Opini

Satu Abad NU: Ruh NU Ada di Tasawuf, Tarekat, dan Wirid

Oleh: Muhamad Yusuf Kosim

Channel9.id – Jakarta. Nahdlatul Ulama (NU) didirikan oleh Mbah Hasyim Asy’ari dan para kiai pondok pesantren seratus tahun lalu, tepatnya 1344 H/1926 M. Sebelum organisasi ini resmi berdiri, para kiai-kiai melakukan tirakat berhari-hari: puasa, shalat sunah, dan wirid/dzikir.

Mereka pun memohon izin kepada guru-gurunya, baik yang ada di Nusantara maupun di Mekkah untuk mendirikan organisasi para ulama. Para guru-guru kiai ini pun sama, tirakat.

Hingga akhirnya petunjuk dan izin itu pun keluar. Maka, pada 16 Rajab 1344 H diresmikan organisasi yang bernama Nahdlatul Ulama di Surabaya.

Baca juga: Alissa Wahid Canangkan Gerakan BUMNU di Jember

Sejarah berdirinya NU tidak lepas dari tirakat. Di kalangan pesantren, tirakat menjadi hal biasa dilakukan. Tirakat diajarkan dari kiai ke santri/muridnya. Apalagi kiai-kiai NU adalah kiai-kiai yang kuat basis tasawuf dengan gerakan tarekatnya. Tarekat sangat lekat dengan tirakat dan wirid. Tidak ada tarekat yang tidak ada tirakat dan wiridnya.

Saya yakin sekali bahwa NU bisa berumur seabad ini karena tradisi tarekat dan wirid masih sangat kuat di kalangan kiai dan pesantren. Seabad adalah bukan waktu yang pendek untuk sebuah organisasi dari masa pra kemerdekaan hingga kini. Banyak terjadi perubahan sosial, politik, ekonomi, ideologi, dll.

NU tetap kokoh. Bahkan jumlah pengikutnya semakin banyak di tengah gempuran beragama yang mudah menyesatkan dan mengkafirkan amaliyah orang-orang NU. Jika membaca survei-survei nasional terbaru, jumlah pengikut lebih dari 50%, sisanya adalah organisasi-organisasi Islam lain yang jumlahnya tidak mencapai 20%, dan orang yang merasa tidak terafiliasi dengan organisasi Islam mana pun juga.

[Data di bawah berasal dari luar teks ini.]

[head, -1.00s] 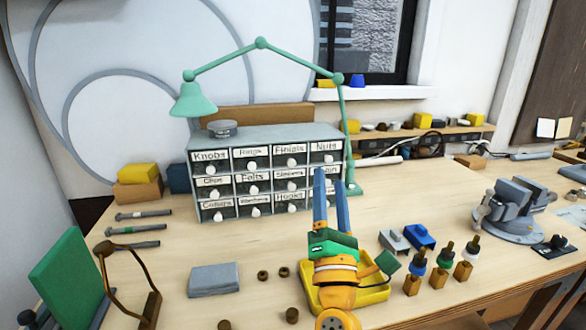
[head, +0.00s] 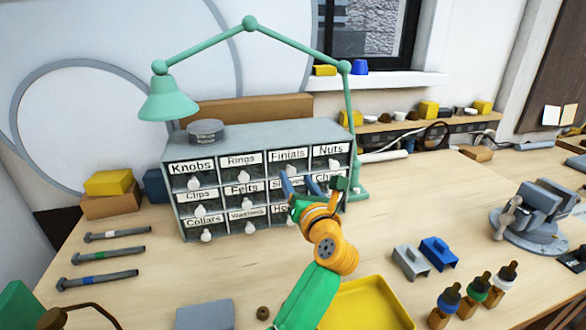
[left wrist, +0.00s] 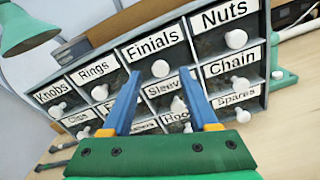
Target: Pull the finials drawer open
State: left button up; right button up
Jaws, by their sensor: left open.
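The Finials drawer (head: 287,157) is in the top row of the grey drawer cabinet (head: 240,137), between Rings and Nuts, and looks shut. In the left wrist view its label (left wrist: 153,44) and round white knob (left wrist: 160,68) show clearly. My left gripper (head: 298,183) is open and in front of the cabinet, just below the Finials label. In the left wrist view its two blue fingers (left wrist: 160,80) point at the cabinet, and the knob appears in line with the gap between their tips. I cannot tell whether the tips reach around the knob. My right gripper is not in view.
A green lamp (head: 168,100) arches over the cabinet, its post beside the right side. A round grey tin (head: 206,131) sits on top. A yellow tray (head: 368,305), small bottles and a vise (head: 535,208) are to the right. The bench left of the tray is partly clear.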

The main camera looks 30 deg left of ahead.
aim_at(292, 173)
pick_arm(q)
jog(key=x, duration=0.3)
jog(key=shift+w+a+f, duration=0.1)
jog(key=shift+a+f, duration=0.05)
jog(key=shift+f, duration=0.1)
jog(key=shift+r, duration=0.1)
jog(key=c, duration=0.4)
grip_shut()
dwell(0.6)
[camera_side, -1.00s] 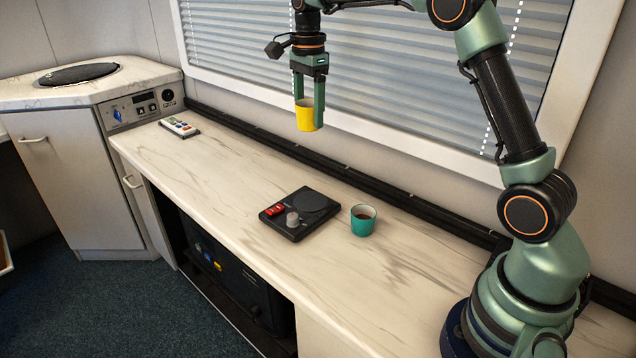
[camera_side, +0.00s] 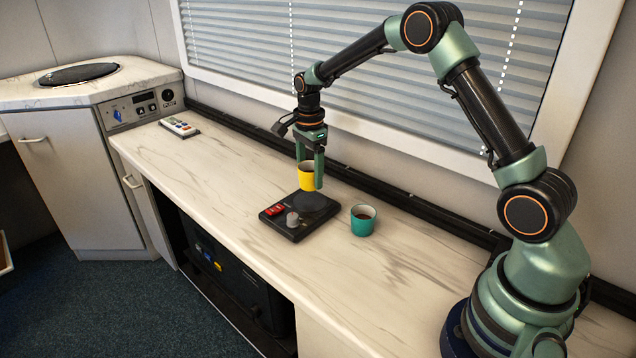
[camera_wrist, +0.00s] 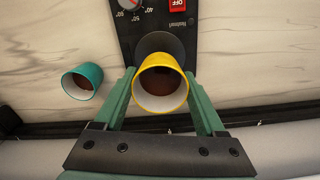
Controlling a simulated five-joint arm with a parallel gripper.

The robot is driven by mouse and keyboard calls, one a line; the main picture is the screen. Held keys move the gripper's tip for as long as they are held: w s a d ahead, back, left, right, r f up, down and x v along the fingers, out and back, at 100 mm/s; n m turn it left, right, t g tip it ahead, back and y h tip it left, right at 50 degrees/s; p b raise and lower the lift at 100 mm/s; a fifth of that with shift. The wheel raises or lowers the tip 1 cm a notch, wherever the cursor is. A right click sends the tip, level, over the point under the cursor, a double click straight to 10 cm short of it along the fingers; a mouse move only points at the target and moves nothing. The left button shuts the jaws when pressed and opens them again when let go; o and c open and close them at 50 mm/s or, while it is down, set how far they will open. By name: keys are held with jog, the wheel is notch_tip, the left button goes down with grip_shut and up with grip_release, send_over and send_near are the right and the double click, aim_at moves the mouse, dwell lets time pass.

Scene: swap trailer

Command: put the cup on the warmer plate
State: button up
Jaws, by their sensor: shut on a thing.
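My gripper (camera_side: 312,171) is shut on a yellow cup (camera_side: 306,180), with one finger on each side. The cup is upright. In the wrist view the yellow cup (camera_wrist: 161,86) is between the two green fingers and covers part of the dark round plate (camera_wrist: 160,43). The cup's inside is brown low down and white above. The warmer has a red switch (camera_side: 275,209) marked OFF and a grey dial (camera_side: 292,220).
A teal cup (camera_side: 363,220) with dark contents stands on the counter right of the warmer. A remote (camera_side: 180,127) lies at the counter's far left end. A black rail runs along the wall behind. The counter (camera_side: 215,187) between remote and warmer is clear.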

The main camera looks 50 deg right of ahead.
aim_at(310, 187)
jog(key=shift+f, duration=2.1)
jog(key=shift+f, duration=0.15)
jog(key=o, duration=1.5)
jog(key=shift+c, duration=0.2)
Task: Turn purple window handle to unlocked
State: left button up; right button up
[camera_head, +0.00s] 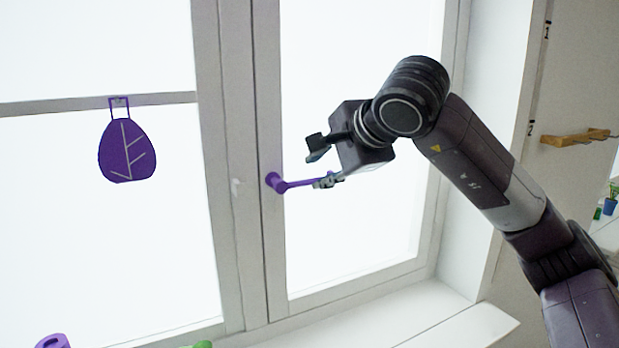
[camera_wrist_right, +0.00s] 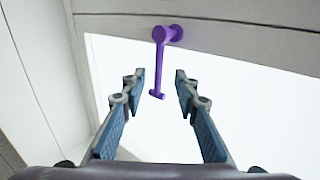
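The purple window handle (camera_head: 298,184) is mounted on the white frame of the right-hand window sash (camera_head: 273,240). Its lever points right, nearly level, in the head view. My right gripper (camera_head: 321,166) is at the lever's free end, one finger above it and the other overlapping the lever. In the right wrist view the handle (camera_wrist_right: 159,62) lies between the fingertips of the right gripper (camera_wrist_right: 159,84), with a gap on both sides. The fingers are open; I cannot tell how deep the lever sits between them. My left gripper is not in view.
A purple leaf ornament (camera_head: 127,152) hangs on the left window pane. The white sill (camera_head: 400,322) runs below. A wooden peg rail (camera_head: 575,138) is on the right wall. A purple object (camera_head: 52,341) and a green one (camera_head: 203,344) are cut off at the bottom edge.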

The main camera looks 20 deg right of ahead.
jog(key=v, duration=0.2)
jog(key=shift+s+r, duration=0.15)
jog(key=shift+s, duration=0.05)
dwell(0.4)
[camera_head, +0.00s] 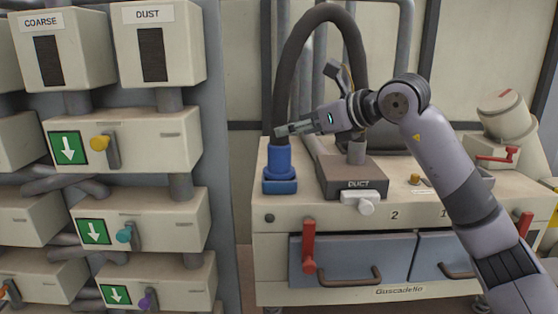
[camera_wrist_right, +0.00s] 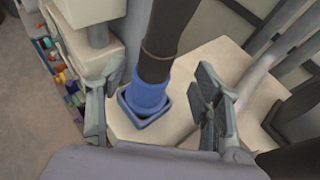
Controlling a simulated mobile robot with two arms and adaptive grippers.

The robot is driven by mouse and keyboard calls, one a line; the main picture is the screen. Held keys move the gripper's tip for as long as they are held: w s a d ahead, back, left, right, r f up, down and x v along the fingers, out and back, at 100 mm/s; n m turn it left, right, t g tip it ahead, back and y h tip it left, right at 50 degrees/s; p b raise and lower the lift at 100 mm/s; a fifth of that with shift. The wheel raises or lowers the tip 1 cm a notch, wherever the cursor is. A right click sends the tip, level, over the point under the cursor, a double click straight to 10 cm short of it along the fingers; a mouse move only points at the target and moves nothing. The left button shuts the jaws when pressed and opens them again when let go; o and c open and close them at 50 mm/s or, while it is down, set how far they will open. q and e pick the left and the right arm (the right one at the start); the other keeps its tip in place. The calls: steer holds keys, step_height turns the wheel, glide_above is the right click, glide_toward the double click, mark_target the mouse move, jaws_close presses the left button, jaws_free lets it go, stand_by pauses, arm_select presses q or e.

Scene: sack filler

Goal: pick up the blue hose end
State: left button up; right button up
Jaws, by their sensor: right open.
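The blue hose end (camera_head: 279,158) sits upright in a square blue holder (camera_head: 280,187) on the left of the machine top. A dark hose (camera_head: 284,95) rises from it and arches over to the right. My right gripper (camera_head: 285,130) is at the height of the hose just above the blue end. In the right wrist view the blue hose end (camera_wrist_right: 149,94) lies between the two open fingers of my right gripper (camera_wrist_right: 155,110), apart from both, with its holder (camera_wrist_right: 145,118) below. My left gripper is in neither view.
A panel of boxes with green arrow signs (camera_head: 68,148) and coloured levers stands at the left. Red levers (camera_head: 309,247) and drawers (camera_head: 350,257) are on the machine's front.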

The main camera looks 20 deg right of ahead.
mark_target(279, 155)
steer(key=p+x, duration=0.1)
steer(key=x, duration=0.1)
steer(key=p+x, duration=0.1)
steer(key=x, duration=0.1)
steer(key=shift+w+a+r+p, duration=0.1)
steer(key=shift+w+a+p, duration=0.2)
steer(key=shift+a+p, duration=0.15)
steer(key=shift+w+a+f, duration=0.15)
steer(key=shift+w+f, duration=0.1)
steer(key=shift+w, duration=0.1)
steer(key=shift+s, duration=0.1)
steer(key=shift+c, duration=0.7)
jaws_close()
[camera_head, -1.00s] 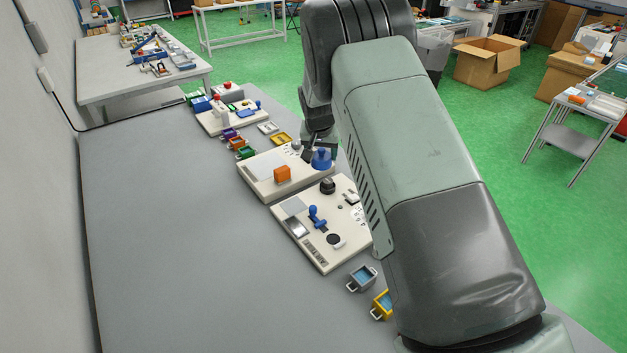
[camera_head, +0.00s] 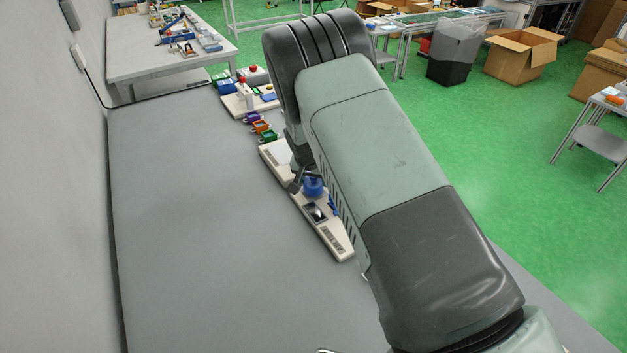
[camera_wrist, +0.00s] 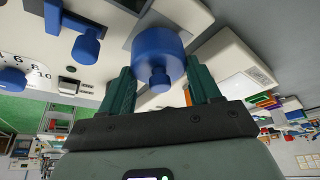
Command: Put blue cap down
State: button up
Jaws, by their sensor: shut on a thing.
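The blue cap (camera_wrist: 158,54) is between the two fingers of my gripper (camera_wrist: 158,88) in the wrist view. My gripper is shut on it. In the head view the blue cap (camera_head: 313,187) shows just below my gripper (camera_head: 302,180), over the nearer white panel (camera_head: 335,238). In the wrist view the panel's surface (camera_wrist: 110,12) is close to the cap. I cannot tell whether the cap touches it. My arm hides much of the panels in the head view.
A blue lever (camera_wrist: 87,46) and a dial with a blue knob (camera_wrist: 12,80) are beside the cap. Small coloured bins (camera_head: 262,127) and another panel (camera_head: 245,101) stand farther back. The grey table (camera_head: 200,220) is clear on the left.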

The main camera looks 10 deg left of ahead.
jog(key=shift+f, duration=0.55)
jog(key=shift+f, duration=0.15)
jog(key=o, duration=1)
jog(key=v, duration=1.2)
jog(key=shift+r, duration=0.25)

Padahal pada sepuluh tahun terakhir, jama’ah NU masih di angka 35%.

Namun, selama seabad itu bukan berarti NU tanpa kekurangan. Sistem pendidikan pondok pesantren yang selama ini lebih menekankan pendidikan agama, kurang memasok orang-orang NU di bidang lain: ekonomi, teknologi, matematika, dan ilmu sains dasar. Sehingga ada gap yang tajam antara lulusan pondok pesantren dengan non-pondok pesantren dalam bidang ilmu-ilmu umum.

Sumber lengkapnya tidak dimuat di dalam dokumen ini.